I know alot of people like to ride bareback, however I've been told that this can damage a horses back? What are your opinions? I've ridden Candy bareback around the paddock before and its alot of fun because she is so fat [=
Is this bad for a horses back? Some people love it but others think its wrong.
Why would bareback be bad, when strapping an ill-fitting saddle that really CAN mess a horse's back up isn't? Not logical, but I see that alot in horses.
IF you are a good rider, you won't hurt a horses back reguardless of how you ride. I ride bareback alot, and it has improved my riding skills, I can feel the horse's back movements, and how they collect and such even better that way.

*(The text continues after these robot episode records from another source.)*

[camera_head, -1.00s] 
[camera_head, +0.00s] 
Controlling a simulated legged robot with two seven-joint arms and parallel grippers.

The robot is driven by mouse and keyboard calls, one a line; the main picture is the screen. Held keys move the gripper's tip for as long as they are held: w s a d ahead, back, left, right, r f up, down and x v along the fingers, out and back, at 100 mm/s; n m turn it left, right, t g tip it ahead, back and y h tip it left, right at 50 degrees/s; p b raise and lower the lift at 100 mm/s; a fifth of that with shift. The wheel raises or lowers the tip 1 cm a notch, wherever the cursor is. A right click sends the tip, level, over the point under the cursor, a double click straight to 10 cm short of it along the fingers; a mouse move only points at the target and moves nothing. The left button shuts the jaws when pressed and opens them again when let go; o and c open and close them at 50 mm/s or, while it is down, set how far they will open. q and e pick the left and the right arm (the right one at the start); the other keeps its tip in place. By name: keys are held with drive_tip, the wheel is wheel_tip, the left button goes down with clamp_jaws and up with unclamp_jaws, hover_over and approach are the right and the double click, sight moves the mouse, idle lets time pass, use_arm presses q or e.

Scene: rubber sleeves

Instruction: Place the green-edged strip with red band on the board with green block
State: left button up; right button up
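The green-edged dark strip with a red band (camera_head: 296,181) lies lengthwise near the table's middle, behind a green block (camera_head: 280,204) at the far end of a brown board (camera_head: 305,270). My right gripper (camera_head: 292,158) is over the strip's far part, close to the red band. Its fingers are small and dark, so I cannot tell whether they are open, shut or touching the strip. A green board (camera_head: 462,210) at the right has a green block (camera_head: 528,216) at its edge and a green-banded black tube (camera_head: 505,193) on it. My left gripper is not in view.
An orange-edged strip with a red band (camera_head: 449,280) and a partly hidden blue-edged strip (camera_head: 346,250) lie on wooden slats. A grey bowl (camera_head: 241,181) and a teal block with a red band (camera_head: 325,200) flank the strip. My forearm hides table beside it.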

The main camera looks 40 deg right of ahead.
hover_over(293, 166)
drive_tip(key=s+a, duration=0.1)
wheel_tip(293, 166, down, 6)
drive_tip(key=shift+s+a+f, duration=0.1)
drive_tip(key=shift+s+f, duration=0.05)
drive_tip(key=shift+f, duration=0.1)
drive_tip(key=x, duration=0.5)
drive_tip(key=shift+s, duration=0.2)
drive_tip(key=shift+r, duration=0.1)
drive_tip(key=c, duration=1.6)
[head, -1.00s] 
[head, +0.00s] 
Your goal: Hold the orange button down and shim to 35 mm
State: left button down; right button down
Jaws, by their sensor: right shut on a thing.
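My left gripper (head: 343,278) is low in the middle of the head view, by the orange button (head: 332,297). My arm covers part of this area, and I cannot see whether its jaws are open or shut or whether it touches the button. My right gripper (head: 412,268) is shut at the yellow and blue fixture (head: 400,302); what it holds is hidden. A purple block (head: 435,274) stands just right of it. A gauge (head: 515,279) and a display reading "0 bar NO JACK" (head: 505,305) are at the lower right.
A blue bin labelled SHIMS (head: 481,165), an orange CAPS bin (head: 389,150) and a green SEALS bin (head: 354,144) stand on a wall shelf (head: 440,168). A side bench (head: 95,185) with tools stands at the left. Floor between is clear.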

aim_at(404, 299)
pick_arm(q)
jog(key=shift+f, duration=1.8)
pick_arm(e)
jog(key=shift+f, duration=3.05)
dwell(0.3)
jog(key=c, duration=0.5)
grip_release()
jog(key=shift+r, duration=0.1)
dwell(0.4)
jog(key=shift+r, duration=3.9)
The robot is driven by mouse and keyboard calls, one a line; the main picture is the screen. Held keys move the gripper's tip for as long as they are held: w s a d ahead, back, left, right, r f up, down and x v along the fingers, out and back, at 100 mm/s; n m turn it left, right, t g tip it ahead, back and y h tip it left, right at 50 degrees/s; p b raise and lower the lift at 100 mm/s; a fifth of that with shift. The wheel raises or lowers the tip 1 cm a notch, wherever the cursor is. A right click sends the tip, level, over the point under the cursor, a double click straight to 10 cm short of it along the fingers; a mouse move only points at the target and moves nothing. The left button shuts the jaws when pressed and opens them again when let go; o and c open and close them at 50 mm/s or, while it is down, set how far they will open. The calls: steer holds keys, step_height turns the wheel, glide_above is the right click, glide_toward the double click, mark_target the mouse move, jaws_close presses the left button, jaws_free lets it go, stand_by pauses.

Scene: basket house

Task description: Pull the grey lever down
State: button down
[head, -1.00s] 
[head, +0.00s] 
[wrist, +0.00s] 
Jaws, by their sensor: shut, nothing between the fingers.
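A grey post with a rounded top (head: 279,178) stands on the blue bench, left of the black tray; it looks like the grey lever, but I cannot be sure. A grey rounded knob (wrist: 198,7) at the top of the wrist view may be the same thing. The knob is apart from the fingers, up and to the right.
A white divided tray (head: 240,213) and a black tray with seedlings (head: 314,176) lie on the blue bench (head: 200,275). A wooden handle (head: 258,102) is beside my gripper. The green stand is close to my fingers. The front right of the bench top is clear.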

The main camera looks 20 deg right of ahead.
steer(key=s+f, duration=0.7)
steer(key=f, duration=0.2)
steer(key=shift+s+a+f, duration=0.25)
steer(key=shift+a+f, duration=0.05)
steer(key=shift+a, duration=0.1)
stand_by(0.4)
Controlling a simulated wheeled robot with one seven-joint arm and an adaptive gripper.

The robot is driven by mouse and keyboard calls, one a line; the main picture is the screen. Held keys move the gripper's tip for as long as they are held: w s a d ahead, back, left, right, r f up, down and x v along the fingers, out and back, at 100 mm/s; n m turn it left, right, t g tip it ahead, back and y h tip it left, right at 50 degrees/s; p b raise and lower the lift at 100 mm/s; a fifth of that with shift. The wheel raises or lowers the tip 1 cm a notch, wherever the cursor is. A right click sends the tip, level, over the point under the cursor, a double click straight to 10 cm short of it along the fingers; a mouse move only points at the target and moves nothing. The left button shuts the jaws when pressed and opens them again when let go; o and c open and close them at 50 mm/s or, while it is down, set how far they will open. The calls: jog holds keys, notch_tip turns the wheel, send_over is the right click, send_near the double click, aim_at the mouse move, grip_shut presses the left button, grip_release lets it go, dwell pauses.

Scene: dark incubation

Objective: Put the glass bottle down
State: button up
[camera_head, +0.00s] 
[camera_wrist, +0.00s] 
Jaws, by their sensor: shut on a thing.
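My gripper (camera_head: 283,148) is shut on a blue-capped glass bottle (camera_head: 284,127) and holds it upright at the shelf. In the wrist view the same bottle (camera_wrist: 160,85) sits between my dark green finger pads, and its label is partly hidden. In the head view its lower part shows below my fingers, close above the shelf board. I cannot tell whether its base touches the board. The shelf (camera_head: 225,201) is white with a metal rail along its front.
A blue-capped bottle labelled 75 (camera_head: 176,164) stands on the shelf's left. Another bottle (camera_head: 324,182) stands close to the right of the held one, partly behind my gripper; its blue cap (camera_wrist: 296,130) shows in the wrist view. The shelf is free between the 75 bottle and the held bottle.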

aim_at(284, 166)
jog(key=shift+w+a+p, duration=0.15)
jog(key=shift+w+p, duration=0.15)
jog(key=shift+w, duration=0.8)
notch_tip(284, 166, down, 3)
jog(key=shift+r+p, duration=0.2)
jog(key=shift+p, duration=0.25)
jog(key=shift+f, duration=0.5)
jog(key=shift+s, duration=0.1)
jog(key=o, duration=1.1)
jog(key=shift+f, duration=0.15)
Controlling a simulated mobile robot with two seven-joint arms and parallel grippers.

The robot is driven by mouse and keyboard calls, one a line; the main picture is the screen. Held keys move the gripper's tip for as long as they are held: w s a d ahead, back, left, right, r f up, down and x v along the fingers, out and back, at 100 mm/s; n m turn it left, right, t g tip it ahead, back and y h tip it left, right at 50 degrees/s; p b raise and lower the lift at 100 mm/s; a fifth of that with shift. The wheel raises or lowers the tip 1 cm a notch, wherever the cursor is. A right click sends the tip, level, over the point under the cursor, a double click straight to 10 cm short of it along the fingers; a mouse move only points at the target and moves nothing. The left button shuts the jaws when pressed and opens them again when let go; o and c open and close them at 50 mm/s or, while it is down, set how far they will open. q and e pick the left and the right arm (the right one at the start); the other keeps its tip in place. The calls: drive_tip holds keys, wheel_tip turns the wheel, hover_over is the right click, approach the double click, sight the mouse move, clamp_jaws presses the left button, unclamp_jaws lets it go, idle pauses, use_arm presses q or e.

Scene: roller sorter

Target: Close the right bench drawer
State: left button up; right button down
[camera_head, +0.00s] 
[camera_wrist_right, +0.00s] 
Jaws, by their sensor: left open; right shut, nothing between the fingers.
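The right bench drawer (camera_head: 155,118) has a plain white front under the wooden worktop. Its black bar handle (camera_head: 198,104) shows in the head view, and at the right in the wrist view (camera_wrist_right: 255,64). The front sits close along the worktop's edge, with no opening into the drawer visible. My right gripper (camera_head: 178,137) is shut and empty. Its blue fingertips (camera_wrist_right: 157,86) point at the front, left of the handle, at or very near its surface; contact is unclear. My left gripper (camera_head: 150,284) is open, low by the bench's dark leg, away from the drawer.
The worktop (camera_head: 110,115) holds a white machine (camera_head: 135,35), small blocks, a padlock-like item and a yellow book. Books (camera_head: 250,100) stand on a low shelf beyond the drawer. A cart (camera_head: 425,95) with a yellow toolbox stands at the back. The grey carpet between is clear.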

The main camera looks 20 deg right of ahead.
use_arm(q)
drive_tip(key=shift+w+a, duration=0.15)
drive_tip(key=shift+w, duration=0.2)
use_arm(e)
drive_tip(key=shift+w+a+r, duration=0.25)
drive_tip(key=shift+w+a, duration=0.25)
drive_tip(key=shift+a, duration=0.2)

I think excessive bareback riding may be bad for a horses back but I'm not sure, I have seen others post on this topic but I have not asked a vet. I ride bareback quite a bit in the summer.... I feel like it's better then putting a big heavy saddle on the horse....
i think that if you are bouncing up and down with out a good seat bareback you can do harm.
if you are "with the rythm" and really one with your horse, I see no problem in it at all....justin has more miles bareback than not, and has never been back sore ;-)
Bareback riding generally won't damage a horse's back. However, it isn't highly recommended with older horses (it can help speed up giving a horse a swayed back as they get older). Plus, it can help you learn to find your own center of balance without relying heavily on a saddle. You also generally don't have to worry about a loose girth, or saddle that is too small. Not to mention it's just plain old good fun! It, for me anyways, always helps me feel more...connected with me horsey!:-P
The trot is normally the hardest gait to sit to, even in a saddle...so of course it's going to be 10 times more bouncey without the saddle. If you are constantly bouncing up and down (meaning your butt leaves the horse's back even an inch) you can do damage quite fast. One day of it probably won't be permanant damage, but if it's a constant thing that you cannot correct, then it can be really bad for the horse.
As with gaits...you may have the best of seat in the saddle...you can even ride out your horses killer trot (extremely bouncy), but can you ride it without bouncing bareback?
Since you are close to the horse, every pressure you put on the horse every move that you make...the horse will know. You must be sure that you are sitting on your balance point, that you aren't constantly moving around (not only uncomfortable for hte horse, but you'll start making him do dead to leg aids).
I have asked my vet what she thought, and she said the same thing, as long as you aren't bouncing on the horse's back, it's fine. Your horse will tell you if you are hurting them, so look for the signs.
A good way to tell if they are hurting is get a video of you riding in your saddle (make sure it's one that fits properly) and get the video of walk, trot, and canter. Note where his head is, neck, ears, tail, and back.
Then do it while going bareback and note where everything is.
If the head and or is higher, normally that means pain (or he's frightened), if ears can mena pain if they are back really far, tail extra swishing of tail, and the back if it's hallow or hallow-er than normal.
If you were to start riding bareback, I highly suggest a bareback pad for the first month or so. Especially one with a handle on it. That way it's a little easier to balance and you'll know where you have to sit to stay on. Then once you can sit walk/trot/canter on the bareback pad, remove it and have fun. Not sure if anyone else would suggest that, but that is what I did, and it helped completely.
A note about bareback pads- I would HIGHLY recommend a breastcollar, and use a mounting block. Not the easiest to secure, even as tight as you get it with a saddle. That has been my experience with them.
I recommend the Tacky Too bareback pad...or any one that uses a REAL girth (western or english). It will not move side to side as long as it's on tight enough.
The other type that has two metal ring things and a nylon strap...does NOT WORK. I've tried them and they don't stay tight..so you'll need a breastplate with that type.
All in all, you don't particually need a mounting block, but I find it's alot easier for you and the horse. Sonny gives me weird looks when I try to mount without one
Never tried the Tacky Too pad. Love the saddle pads, tho.
Unless you can vault-mount, any mounting can be hard on the horse. I only mount without a block if I have to, cuz I can't vault-mount.
I actually use bareback pad all the time - otherwise my butt will be horribly dirty (had it experience in the beginning).
As said if your horse is smooth and quiet it's fun to do. My paint has a horrid trot even in saddle and rather funny back, so no matter what I can't sit very tight bareback. My qh with the wide back is nice to sit on (although she may buck if she feels like it).